**Work to do**
Copy exactly, and only, the lines below from the first through the one containing "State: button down", both included; pictures are omitted.

**Record extracts**
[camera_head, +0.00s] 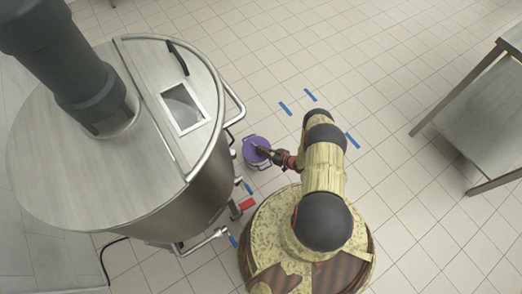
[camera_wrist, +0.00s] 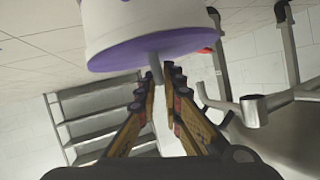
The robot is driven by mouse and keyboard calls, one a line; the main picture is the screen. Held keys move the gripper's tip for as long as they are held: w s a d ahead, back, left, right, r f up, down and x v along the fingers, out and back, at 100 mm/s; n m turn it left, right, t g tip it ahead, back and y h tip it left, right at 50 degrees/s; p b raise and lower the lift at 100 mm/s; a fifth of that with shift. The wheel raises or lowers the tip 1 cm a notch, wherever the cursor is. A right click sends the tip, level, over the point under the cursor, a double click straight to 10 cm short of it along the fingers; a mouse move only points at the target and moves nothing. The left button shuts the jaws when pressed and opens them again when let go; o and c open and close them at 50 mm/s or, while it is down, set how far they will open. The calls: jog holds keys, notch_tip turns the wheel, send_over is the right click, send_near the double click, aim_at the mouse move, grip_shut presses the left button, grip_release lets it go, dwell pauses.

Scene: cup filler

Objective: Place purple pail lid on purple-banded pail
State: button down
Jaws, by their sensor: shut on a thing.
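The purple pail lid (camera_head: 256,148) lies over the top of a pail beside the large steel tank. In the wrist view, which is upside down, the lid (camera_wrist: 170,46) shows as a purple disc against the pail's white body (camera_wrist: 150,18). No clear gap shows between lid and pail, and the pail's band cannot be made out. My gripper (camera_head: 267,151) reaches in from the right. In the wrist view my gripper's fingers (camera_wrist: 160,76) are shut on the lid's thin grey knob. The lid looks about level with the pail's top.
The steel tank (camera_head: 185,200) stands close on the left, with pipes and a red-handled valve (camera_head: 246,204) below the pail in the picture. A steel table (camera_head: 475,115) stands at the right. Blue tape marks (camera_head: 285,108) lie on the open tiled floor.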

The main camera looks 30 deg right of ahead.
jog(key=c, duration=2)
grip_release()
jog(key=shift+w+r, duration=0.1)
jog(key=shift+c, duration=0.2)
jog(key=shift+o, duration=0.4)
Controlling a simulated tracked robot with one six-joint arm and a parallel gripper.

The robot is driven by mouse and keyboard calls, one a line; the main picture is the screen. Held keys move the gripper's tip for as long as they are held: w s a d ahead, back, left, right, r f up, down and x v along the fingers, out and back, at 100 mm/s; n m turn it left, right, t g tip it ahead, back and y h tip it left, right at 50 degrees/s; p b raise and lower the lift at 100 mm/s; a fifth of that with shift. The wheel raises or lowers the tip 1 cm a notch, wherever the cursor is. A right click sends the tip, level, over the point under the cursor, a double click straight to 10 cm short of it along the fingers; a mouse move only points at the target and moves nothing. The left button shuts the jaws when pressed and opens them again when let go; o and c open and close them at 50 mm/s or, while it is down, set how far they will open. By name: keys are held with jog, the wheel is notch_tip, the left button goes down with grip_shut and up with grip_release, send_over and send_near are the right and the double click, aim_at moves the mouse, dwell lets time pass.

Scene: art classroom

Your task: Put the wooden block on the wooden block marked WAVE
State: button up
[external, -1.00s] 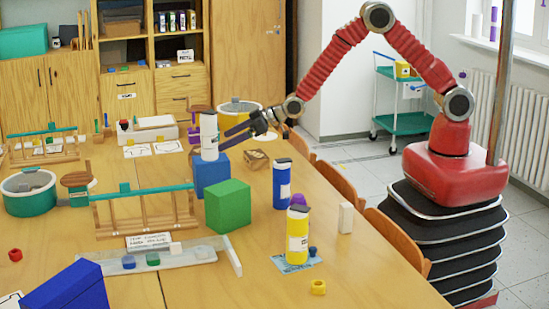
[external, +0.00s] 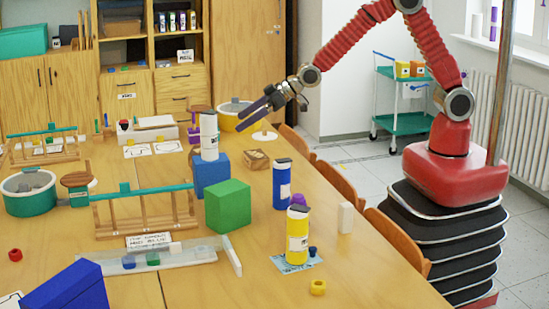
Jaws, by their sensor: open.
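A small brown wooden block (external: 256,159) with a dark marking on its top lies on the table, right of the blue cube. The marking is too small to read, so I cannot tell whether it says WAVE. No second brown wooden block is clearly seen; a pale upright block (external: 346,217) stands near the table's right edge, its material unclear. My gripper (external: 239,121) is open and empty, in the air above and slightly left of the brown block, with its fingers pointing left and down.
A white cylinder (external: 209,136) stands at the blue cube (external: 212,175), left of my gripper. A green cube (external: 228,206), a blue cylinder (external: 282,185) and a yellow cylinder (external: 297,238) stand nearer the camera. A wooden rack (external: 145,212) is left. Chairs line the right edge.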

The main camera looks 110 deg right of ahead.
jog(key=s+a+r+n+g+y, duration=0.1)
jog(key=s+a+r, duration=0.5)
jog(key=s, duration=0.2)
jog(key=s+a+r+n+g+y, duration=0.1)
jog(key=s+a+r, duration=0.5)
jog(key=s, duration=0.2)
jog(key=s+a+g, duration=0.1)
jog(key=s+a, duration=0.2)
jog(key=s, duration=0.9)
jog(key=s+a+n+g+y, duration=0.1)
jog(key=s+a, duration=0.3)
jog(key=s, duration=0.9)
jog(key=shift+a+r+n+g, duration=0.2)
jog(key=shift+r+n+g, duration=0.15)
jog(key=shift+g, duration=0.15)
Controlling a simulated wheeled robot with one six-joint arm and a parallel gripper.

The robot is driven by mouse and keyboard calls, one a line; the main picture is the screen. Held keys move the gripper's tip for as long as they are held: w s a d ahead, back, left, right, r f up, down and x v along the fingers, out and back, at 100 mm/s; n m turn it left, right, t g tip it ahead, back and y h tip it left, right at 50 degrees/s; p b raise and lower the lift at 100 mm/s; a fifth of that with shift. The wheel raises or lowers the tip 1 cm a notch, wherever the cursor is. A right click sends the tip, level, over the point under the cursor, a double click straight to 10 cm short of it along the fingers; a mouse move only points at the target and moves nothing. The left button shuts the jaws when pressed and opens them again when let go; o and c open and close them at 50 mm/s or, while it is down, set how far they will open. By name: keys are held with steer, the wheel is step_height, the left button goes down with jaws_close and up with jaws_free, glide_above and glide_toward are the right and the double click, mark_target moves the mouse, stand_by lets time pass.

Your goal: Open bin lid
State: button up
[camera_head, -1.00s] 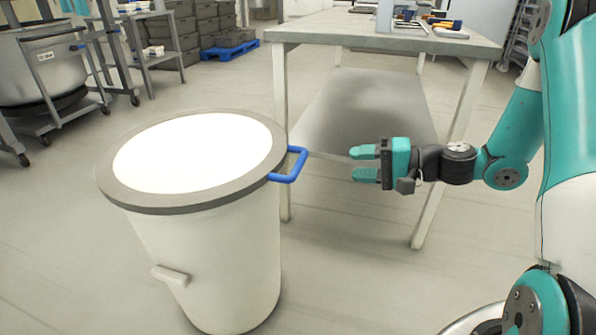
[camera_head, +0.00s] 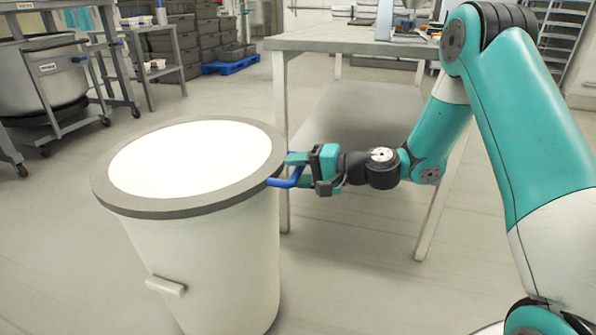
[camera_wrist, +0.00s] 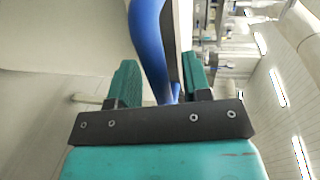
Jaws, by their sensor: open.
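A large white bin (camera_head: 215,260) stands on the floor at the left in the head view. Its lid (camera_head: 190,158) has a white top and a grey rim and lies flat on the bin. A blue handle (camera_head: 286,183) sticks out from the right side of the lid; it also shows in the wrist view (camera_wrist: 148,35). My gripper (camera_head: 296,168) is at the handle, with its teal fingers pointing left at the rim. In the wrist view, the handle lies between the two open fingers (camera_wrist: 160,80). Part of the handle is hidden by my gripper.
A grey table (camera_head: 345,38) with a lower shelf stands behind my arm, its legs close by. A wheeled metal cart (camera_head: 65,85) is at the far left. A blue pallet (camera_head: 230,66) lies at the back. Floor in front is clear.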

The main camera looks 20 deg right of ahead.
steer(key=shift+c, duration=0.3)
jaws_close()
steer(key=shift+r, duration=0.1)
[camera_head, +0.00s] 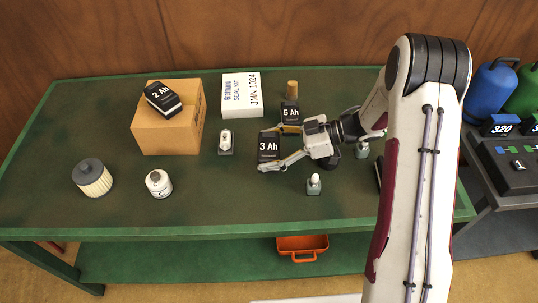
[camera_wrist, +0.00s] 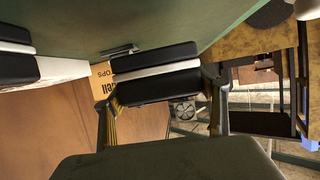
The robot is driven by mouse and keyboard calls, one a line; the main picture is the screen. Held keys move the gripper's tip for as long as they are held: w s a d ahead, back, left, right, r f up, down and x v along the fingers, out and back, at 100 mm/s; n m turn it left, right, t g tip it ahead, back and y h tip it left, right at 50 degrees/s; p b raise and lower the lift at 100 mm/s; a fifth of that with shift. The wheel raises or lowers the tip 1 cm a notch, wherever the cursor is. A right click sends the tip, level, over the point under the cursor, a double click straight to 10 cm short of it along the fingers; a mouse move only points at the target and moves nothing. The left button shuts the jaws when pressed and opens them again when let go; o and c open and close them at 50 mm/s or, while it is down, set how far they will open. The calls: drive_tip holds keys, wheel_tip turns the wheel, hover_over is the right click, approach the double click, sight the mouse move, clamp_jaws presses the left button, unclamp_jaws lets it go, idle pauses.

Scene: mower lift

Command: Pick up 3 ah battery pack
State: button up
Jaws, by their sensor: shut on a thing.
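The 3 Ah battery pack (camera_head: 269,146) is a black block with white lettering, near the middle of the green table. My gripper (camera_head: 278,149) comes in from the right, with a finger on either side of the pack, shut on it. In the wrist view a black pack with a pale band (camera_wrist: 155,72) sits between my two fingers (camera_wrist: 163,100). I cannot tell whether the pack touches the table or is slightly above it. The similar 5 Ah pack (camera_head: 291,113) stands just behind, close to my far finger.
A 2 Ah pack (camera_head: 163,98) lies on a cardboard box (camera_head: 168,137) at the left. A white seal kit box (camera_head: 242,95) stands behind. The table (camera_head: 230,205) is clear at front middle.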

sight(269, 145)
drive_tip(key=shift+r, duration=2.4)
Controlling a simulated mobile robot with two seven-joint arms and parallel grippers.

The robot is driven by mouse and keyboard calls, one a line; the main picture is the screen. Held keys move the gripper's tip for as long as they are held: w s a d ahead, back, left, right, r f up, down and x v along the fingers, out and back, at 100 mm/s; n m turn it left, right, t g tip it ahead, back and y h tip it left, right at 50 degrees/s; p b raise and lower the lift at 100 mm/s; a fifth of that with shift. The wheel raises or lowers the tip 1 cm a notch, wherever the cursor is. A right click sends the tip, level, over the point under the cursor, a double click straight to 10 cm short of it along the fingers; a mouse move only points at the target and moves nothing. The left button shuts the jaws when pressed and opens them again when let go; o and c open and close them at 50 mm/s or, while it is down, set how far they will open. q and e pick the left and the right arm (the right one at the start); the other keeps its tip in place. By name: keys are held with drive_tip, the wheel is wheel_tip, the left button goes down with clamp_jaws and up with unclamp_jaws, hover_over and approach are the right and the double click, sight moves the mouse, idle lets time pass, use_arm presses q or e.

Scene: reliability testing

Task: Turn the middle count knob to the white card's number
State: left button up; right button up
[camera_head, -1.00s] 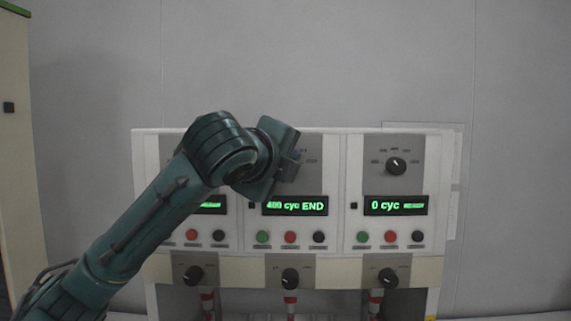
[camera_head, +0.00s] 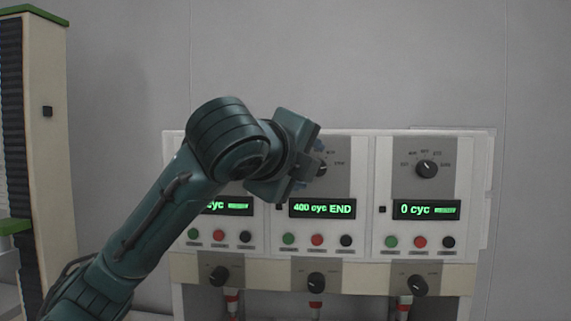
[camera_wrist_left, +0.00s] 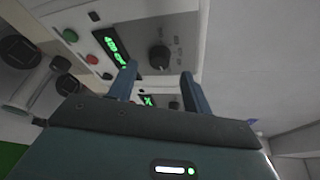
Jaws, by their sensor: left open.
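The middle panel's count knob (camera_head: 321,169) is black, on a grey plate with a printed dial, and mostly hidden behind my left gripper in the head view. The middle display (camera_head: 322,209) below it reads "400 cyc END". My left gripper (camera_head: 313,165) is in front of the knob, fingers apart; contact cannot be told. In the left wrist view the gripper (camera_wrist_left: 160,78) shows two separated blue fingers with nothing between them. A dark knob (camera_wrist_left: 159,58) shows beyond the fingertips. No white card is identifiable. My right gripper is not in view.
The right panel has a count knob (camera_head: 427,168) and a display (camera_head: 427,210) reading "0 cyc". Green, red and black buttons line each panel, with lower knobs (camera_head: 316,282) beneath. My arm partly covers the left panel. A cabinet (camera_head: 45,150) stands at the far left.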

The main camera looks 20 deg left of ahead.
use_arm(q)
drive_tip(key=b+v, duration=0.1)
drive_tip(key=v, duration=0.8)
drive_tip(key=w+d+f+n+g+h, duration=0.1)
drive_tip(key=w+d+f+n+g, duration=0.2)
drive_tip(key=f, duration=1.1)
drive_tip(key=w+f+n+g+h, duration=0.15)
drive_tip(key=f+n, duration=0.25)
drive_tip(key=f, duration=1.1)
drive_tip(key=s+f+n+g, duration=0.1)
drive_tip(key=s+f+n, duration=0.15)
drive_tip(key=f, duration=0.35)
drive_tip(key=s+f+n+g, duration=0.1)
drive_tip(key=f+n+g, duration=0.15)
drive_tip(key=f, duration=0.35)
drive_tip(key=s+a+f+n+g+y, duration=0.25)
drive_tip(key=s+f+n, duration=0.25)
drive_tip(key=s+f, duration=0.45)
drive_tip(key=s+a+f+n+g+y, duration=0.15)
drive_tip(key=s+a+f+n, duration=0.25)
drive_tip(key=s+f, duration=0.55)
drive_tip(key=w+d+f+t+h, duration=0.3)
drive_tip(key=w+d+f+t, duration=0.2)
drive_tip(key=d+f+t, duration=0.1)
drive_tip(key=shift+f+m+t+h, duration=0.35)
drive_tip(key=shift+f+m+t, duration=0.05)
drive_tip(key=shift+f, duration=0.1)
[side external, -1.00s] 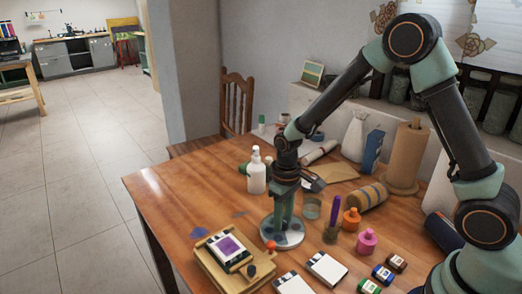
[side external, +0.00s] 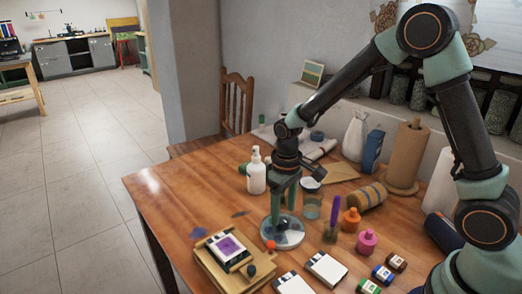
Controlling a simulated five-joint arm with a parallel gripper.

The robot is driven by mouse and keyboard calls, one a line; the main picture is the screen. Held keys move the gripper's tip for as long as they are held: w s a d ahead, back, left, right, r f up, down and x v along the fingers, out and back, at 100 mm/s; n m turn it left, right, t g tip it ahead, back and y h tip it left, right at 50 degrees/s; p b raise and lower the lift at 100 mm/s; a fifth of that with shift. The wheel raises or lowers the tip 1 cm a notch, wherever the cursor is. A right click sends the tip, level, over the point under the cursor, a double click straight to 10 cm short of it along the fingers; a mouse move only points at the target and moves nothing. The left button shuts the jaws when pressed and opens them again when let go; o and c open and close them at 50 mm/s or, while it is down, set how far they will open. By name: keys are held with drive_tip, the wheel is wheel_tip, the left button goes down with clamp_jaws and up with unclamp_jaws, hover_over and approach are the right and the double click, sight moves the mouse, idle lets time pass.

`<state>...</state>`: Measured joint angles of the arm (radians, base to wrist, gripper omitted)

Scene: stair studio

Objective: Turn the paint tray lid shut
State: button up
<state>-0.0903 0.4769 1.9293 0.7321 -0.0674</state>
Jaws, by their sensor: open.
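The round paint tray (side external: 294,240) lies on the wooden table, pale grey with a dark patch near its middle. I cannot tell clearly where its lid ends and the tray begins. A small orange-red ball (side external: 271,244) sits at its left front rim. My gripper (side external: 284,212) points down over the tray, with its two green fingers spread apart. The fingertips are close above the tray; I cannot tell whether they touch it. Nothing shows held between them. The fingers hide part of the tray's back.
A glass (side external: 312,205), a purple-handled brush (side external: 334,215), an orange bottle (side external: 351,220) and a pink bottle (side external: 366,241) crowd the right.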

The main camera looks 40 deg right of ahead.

**Final result**
[camera_head, +0.00s] 
[camera_wrist, +0.00s] 
The robot is driven by mouse and keyboard calls, one a line; the main picture is the screen. Held keys move the gripper's tip for as long as they are held: w s a d ahead, back, left, right, r f up, down and x v along the fingers, out and back, at 100 mm/s; n m turn it left, right, t g tip it ahead, back and y h tip it left, right at 50 degrees/s; p b raise and lower the lift at 100 mm/s; a fifth of that with shift. The wheel raises or lowers the tip 1 cm a notch, wherever the cursor is. A right click sends the tip, level, over the point under the cursor, a double click straight to 10 cm short of it along the fingers; a mouse move only points at the target and moves nothing. The left button shuts the jaws when pressed and opens them again when let go; o and c open and close them at 50 mm/s or, while it is down, set how far they will open. The calls: jog holds keys, notch_tip turns the wheel, send_over is the right click, send_near the double click, aim_at the mouse move, grip_shut presses the left button, grip_release lets it go, dwell pauses.

Scene: cup filler

Objective: Place purple pail lid on purple-banded pail
State: button down

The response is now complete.